■ Task objective
Show every line below where "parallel" can be found.
>> begin
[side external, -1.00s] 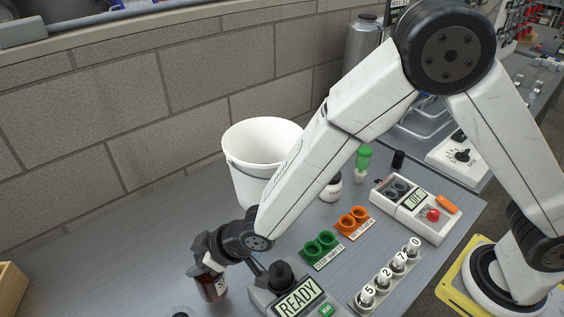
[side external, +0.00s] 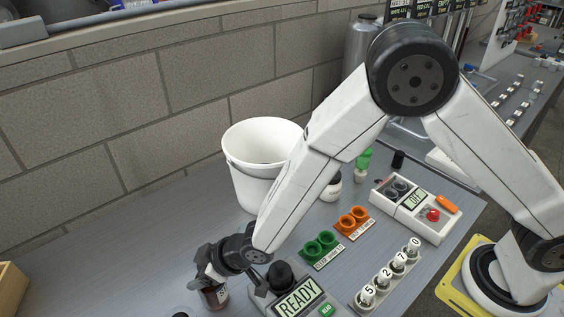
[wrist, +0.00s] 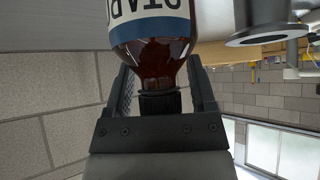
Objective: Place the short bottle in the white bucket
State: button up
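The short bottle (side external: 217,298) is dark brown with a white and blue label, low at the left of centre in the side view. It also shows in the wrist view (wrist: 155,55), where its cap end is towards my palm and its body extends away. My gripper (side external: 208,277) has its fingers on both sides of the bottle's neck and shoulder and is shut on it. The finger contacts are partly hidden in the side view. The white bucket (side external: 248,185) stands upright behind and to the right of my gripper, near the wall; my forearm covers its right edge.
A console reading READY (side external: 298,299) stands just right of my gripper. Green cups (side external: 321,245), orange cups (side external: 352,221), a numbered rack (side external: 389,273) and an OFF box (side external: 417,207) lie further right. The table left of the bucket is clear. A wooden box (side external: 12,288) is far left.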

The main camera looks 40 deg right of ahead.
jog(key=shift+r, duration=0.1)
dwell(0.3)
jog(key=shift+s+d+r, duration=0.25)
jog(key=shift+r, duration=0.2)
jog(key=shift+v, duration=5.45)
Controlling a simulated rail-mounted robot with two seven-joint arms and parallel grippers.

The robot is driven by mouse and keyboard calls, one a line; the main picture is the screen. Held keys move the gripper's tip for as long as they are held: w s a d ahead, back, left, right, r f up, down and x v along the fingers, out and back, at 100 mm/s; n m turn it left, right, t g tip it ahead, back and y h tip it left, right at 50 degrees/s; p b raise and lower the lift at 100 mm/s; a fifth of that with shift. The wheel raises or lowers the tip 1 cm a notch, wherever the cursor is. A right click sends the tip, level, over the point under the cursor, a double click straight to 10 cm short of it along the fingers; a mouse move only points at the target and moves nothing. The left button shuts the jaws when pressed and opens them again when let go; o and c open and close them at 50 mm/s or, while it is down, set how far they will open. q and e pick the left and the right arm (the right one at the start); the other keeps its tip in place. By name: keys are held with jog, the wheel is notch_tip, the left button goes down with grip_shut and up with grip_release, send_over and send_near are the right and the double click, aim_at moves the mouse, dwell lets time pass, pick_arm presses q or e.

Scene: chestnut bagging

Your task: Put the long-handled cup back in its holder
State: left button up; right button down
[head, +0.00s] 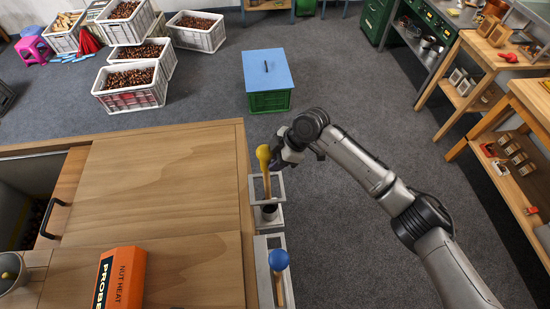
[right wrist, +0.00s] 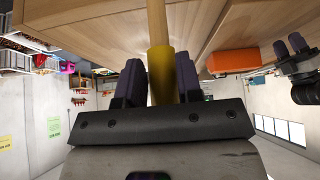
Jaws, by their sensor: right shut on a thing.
>> end
>> begin
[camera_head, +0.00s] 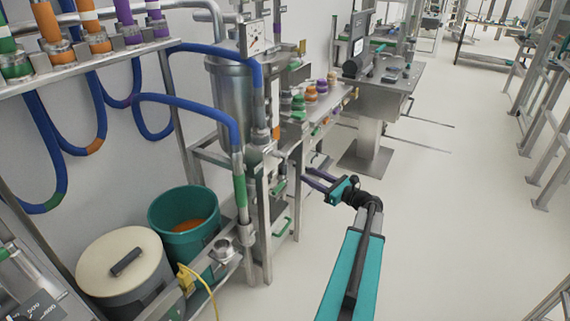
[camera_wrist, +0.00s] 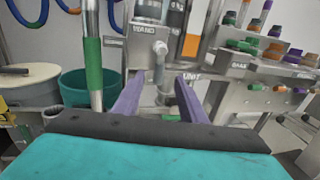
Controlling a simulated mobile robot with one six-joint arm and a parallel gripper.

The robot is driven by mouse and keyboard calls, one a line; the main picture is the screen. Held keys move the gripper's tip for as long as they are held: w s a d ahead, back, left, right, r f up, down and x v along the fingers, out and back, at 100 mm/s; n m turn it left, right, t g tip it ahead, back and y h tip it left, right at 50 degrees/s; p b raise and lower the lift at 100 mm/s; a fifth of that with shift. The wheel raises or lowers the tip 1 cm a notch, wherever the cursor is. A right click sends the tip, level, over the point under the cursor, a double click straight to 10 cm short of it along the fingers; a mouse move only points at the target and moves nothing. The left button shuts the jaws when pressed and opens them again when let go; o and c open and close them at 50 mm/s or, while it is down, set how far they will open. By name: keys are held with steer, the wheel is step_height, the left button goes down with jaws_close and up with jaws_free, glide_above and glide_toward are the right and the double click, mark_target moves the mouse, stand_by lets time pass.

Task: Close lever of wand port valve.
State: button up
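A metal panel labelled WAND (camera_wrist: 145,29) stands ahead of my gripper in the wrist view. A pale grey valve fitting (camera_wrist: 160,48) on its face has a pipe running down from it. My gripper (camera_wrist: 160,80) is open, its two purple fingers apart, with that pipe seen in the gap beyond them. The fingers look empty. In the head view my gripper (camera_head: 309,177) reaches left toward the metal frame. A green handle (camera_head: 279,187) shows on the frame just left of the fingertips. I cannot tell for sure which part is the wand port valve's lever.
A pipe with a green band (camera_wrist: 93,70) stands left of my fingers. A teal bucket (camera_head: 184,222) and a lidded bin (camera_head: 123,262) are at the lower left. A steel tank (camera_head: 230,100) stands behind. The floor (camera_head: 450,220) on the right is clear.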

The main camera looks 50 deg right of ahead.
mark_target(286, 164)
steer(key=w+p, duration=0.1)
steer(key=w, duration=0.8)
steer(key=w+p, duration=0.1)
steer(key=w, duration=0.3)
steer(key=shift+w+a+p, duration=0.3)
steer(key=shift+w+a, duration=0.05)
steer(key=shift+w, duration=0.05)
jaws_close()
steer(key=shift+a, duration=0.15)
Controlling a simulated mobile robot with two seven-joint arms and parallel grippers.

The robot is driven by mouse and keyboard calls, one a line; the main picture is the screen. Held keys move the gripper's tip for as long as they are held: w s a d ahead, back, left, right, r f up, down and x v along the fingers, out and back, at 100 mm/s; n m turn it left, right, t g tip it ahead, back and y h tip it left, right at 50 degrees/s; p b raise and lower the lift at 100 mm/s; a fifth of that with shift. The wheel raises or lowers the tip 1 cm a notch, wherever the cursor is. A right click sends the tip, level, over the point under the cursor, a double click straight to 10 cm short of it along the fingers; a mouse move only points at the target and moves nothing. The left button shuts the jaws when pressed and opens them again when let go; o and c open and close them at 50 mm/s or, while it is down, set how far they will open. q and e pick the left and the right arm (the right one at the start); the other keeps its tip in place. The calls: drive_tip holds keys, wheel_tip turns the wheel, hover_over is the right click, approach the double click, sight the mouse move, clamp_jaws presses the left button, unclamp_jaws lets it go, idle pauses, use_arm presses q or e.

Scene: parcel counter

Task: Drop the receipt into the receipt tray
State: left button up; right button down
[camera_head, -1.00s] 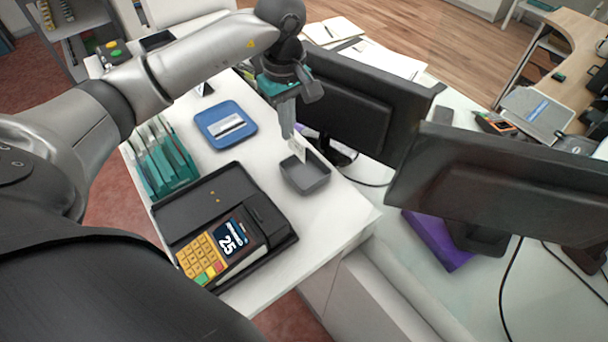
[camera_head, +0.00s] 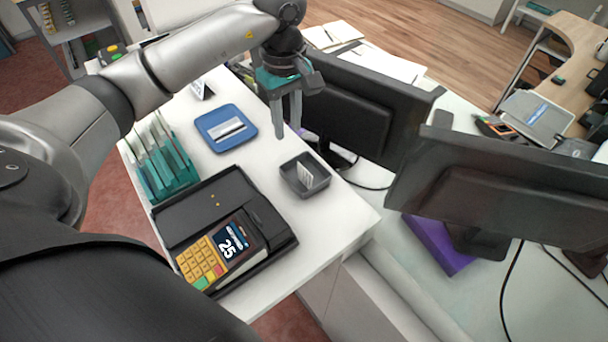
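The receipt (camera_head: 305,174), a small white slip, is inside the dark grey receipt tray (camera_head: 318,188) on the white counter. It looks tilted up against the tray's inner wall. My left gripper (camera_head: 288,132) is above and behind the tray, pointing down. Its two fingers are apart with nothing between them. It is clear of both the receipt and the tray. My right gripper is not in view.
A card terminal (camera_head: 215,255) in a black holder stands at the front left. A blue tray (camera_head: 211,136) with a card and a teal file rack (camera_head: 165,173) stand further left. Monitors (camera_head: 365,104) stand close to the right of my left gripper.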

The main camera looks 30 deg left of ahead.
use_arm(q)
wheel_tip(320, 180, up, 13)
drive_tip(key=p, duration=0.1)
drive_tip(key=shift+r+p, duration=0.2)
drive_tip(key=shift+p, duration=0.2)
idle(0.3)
>> end
>> begin
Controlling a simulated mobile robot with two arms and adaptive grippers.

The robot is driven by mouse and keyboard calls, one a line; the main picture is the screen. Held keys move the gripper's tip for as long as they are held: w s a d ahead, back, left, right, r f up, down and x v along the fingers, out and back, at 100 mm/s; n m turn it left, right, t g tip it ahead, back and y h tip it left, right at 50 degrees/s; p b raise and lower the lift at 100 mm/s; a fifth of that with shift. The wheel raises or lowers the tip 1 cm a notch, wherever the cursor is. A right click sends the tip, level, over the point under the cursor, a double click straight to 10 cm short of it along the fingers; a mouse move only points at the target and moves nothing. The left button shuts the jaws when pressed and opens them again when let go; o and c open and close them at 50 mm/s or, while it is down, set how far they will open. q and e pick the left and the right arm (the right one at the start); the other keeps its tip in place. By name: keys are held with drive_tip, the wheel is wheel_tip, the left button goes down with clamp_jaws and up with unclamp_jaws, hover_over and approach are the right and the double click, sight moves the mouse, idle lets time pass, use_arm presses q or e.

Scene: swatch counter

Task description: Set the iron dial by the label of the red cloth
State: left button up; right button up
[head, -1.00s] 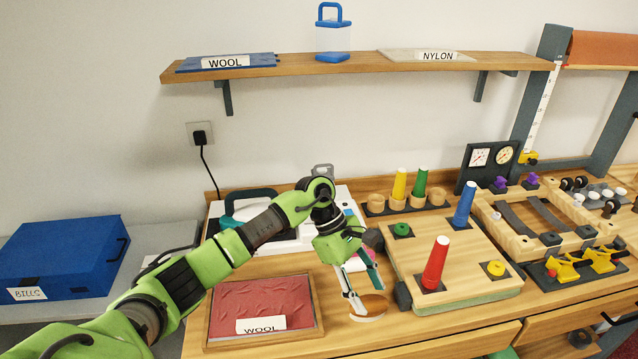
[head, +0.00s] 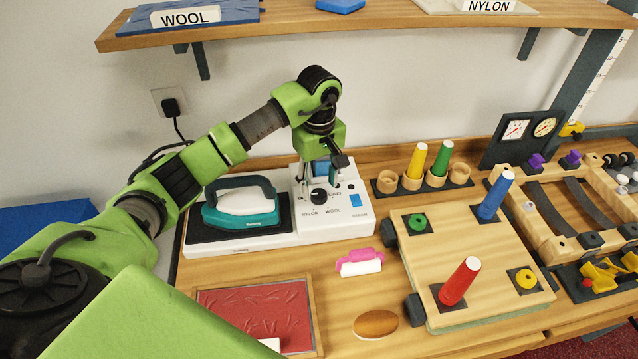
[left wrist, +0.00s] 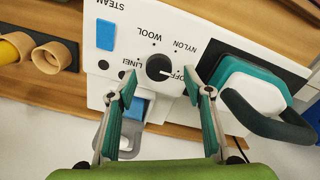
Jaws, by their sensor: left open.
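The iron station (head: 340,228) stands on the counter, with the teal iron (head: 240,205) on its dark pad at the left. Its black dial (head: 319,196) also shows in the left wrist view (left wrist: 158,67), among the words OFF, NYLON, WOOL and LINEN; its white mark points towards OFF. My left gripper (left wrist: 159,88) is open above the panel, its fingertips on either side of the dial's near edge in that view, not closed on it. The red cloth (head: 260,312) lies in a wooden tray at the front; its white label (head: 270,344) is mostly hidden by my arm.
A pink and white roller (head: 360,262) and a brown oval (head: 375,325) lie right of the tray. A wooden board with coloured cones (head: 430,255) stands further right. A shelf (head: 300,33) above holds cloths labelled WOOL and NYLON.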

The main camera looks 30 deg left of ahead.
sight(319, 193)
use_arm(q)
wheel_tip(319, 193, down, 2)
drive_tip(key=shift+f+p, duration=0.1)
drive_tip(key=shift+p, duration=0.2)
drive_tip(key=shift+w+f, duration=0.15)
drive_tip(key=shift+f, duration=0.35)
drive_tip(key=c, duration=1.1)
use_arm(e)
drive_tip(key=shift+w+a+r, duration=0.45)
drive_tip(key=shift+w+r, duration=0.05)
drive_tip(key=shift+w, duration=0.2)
>> end
■ Expected output
Controlling a simulated rail-mounted robot with two seven-joint arms and parallel grippers.
Controlling a simulated mobile robot with one six-joint arm and a parallel gripper.
Controlling a simulated mobile robot with two seven-joint arms and parallel grippers.

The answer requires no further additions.